As I was writing this, I received an email from Brent. When I saw him at the book group, he suggested that I read C.S. Lewis (I had asked him for theological reading recommendations), and offered me a couple of his books. Not wanting to seem unappreciative, I didn’t say much at the time, but I didn’t take the books either, so I later felt the need to write to him and explain that I’ve read enough of Lewis to know that he represents beliefs that I’ve already rejected. Brent wrote back:

I totally hear you about the supernatural complications and the troubles with notions of a deity that expresses love and guidance... I struggle deeply with those ideas as well. What I can say is that there is room here for you; room for you and for your beliefs.  How that will manifest? I am not sure… The only thing I am sure of is that an open heart and an inquiring mind are the prerequisites to an authentic religious journey. It would seem that you have both. Once the dust settles after the next week of busyness, let’s get a cup of something hot and talk again.

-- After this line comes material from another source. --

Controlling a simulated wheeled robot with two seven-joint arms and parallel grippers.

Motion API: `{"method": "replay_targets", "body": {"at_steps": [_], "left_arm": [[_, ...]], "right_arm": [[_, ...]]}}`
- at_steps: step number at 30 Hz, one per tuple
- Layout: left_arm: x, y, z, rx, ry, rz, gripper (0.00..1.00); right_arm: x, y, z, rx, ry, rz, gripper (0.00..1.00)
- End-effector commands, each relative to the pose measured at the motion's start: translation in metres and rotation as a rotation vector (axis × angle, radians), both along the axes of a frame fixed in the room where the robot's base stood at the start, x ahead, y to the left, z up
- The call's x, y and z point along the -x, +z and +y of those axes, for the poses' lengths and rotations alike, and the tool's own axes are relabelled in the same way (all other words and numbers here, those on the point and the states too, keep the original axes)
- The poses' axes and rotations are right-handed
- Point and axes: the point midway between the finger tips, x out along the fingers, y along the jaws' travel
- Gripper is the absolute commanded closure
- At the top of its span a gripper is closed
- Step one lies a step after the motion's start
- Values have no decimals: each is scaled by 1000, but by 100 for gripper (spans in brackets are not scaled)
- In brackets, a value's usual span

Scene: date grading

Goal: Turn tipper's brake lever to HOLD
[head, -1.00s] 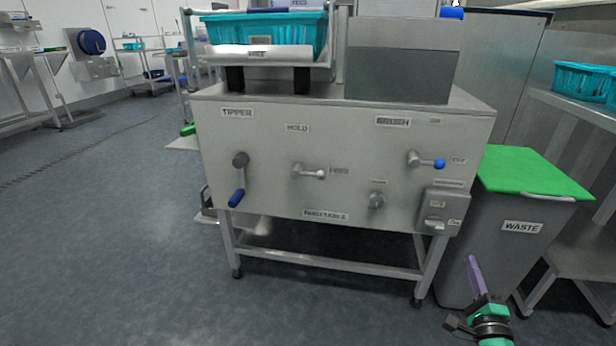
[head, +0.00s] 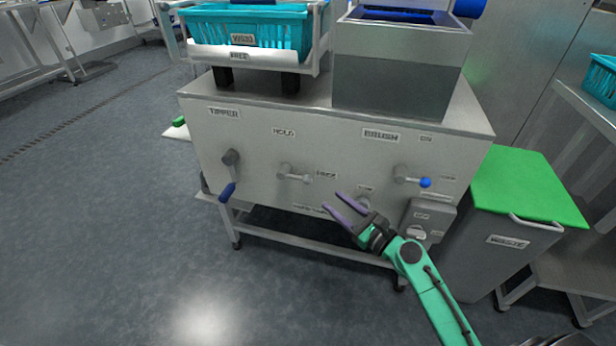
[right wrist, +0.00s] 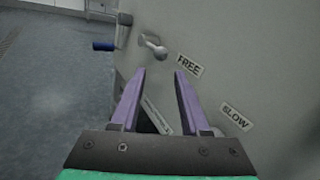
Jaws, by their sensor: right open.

I have no earthly idea what to talk about with Brent because, despite his openness, intelligence, and doctorate in religion, how am I to convey to him how different our paths are, or to share with him all the things that I’ve thought, experienced, and learned that he almost surely hasn’t? What I would want to say to him, I’ve spent years putting into this blog, so the prospect of even trying to approach the subject in an hour over coffee leaves me despondent. What I value most about his offer is simply that he made it because it counters my impression of priests as salespeople, and me as a poor candidate for what they have to sell. With the exception of Brent and a priest I knew in my twenties, I’ve not met a one who wanted to have anything to do with me. Truly, it’s not the grand gestures that matter but the small ones, things like an invitation to coffee….

How many believers have “an open heart and an inquiring mind” I wonder. Do I? I can but say that my heart opens and closes, opens and closes, and that my mind is ever at its mercy.